19.—(1) Paragraph (2) applies where a relevant meeting is to be held in winding up proceedings or in relation to reorganisation measures commenced in England and Wales in respect of the collateral-provider or collateral-taker under—

(a)a financial collateral arrangement; or

(b)an arrangement of which a financial collateral arrangement forms part.

(2) Regulation 12 of the Financial Collateral Arrangements (No. 2) Regulations 2003 applies in relation to the meeting without the amendments made by regulation 8.

(3) In this regulation—

(a)the reference to the commencement of winding up proceedings or reorganisation measures is to be construed in accordance with regulation 12(3) of those Regulations;

(b)“financial collateral arrangement” has the same meaning as in those Regulations;

(c)“reorganisation measures” means—

(i)administration under Schedule B1 to the 1986 Act;

(ii)administration of a partnership under Schedule B1 to the 1986 Act (as applied to insolvent partnerships under section 420 of that Act)(5);

(iii)a proposal for a company voluntary arrangement under Part 1 of the 1986 Act (company voluntary arrangements);

(iv)a proposal for a partnership voluntary arrangement under Part 1 of the 1986 Act (as applied to insolvent partnerships under section 420 of that Act); or

(v)the making of an interim order on an administration application (within the meaning given in paragraph 12 of Schedule B1 to the 1986 Act, including that paragraph as applied to insolvent partnerships); and

(d)“winding up proceedings” means—

(i)voluntary winding up or winding up by the court under Part 4 of the 1986 Act; or

(ii)bank insolvency under Part 2 of the 2009 Act.

Transitional provision for regulation 9

20.—(1) Where a relevant meeting is to be held in proceedings for the winding up by the court or a creditors’ voluntary winding up of a non-transferring composite insurer (within the meaning given in regulation 17(1) of the Insurers (Reorganisation and Winding Up) Regulations 2004), those Regulations apply in relation to the meeting without the amendments made by regulation 9(2) and (3).

(2) Where a relevant meeting is to be held in proceedings relating to a proposal for a company voluntary arrangement made under Part 1 of the 1986 Act in respect of a UK insurer (within the meaning given in regulation 2(1) of the Insurers (Reorganisation and Winding Up) Regulations 2004), those Regulations apply in relation to the meeting without the amendments made by regulation 9(4).

Transitional provision for regulation 10

21.—(1) Where a relevant meeting is to be held in proceedings relating to a proposal for an individual voluntary arrangement, where the interim order under section 252 of the 1986 Act is made on the application of an individual member or former member, the Reorganisation Regulations apply in relation to the meeting without the amendments made by regulation 10(2), (8), (9) and (10)(b).
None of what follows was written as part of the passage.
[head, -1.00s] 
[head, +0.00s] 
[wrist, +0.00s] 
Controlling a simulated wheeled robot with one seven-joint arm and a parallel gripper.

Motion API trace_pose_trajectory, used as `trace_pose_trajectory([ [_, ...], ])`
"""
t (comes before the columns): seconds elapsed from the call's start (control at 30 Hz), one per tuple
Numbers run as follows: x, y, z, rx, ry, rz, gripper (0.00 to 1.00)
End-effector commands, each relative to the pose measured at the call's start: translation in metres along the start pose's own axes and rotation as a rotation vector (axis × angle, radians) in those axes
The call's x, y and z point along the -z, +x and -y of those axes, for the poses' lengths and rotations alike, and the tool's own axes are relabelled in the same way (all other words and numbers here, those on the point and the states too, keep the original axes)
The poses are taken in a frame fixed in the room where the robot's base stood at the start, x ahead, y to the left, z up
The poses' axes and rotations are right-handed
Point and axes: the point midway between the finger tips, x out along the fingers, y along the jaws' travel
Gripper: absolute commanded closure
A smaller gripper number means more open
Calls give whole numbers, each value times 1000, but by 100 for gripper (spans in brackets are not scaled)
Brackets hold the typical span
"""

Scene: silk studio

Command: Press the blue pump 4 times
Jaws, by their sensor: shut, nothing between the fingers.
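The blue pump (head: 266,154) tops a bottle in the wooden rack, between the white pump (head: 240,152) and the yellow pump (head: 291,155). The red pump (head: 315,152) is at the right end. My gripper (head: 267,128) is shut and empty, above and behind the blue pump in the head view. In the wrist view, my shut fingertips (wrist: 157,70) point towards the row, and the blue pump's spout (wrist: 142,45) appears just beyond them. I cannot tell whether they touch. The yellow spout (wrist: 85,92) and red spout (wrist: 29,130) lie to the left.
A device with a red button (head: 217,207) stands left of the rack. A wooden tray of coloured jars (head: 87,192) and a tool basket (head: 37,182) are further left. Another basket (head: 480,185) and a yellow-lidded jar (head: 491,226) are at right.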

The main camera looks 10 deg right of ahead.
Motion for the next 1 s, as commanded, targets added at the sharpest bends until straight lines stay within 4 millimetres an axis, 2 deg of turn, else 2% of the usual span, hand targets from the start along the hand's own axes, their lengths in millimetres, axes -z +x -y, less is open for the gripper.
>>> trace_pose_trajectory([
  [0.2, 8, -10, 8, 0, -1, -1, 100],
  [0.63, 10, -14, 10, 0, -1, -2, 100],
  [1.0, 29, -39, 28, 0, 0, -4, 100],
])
(2) Where a relevant meeting is to be held in bankruptcy proceedings under Part 9 of the 1986 Act in respect of an individual member or former member, regulation 40 of the Reorganisation Regulations applies in relation to the meeting without the amendment made by regulation 10(10)(a).

(3) In this regulation—

“former member” and “individual member” have the meaning given in regulation 2(1) of the Reorganisation Regulations; and

“the Reorganisation Regulations” means the Insurers (Reorganisation and Winding Up) (Lloyd’s) Regulations 2005.

Transitional provision for regulation 12

22.  Where a relevant meeting is to be held in proceedings for the administration under Schedule B1 to the 1986 Act of an insurer within the meaning given in the Financial Services and Markets Act 2000 (Insolvency) (Definition of “Insurer”) Order 2001(6), the Financial Services and Markets Act 2000 (Administration Orders Relating to Insurers) Order 2010 applies in relation to the meeting without the amendments made by regulation 12, so far as those amendments relate to the abolition of requirements to hold creditors’ meetings(7).

(1)

The amendments made by these Regulations, for which Part 4 makes transitional provision, are made in consequence of the commencement on 6th April 2017 (by S.I. 2016/1020) for all remaining purposes in England and Wales of the following sections of the Small Business, Enterprise and Employment Act 2015: sections 122 and 123 (abolition of requirements to hold meetings: company insolvency and individual insolvency); sections 124 and 125 of that Act (ability for creditors to opt not to receive certain notices: company insolvency and individual insolvency); and section 126 of, and Schedule 9 to, that Act (sections 122 to 125: further amendments).

(3)

Rules 4.49D and 6.78B were inserted by S.I. 2010/686.

(4)

Rule 2(1) provides that “insurer” has the meaning given by article 2 of the Financial Services and Markets Act 2000 (Insolvency) (Definition of “Insurer”) Order 2001 (S.I. 2001/2634).

(6)

S.I. 2001/2634, as amended by S.I. 2002/1242.

(7)

All amendments made by regulation 12 relate to the abolition of requirements to hold creditors’ meetings, except the amendment in paragraph (4) and the amendment in paragraph (6), so far as it has effect to insert the modification in sub-paragraph (c) of the inserted paragraph.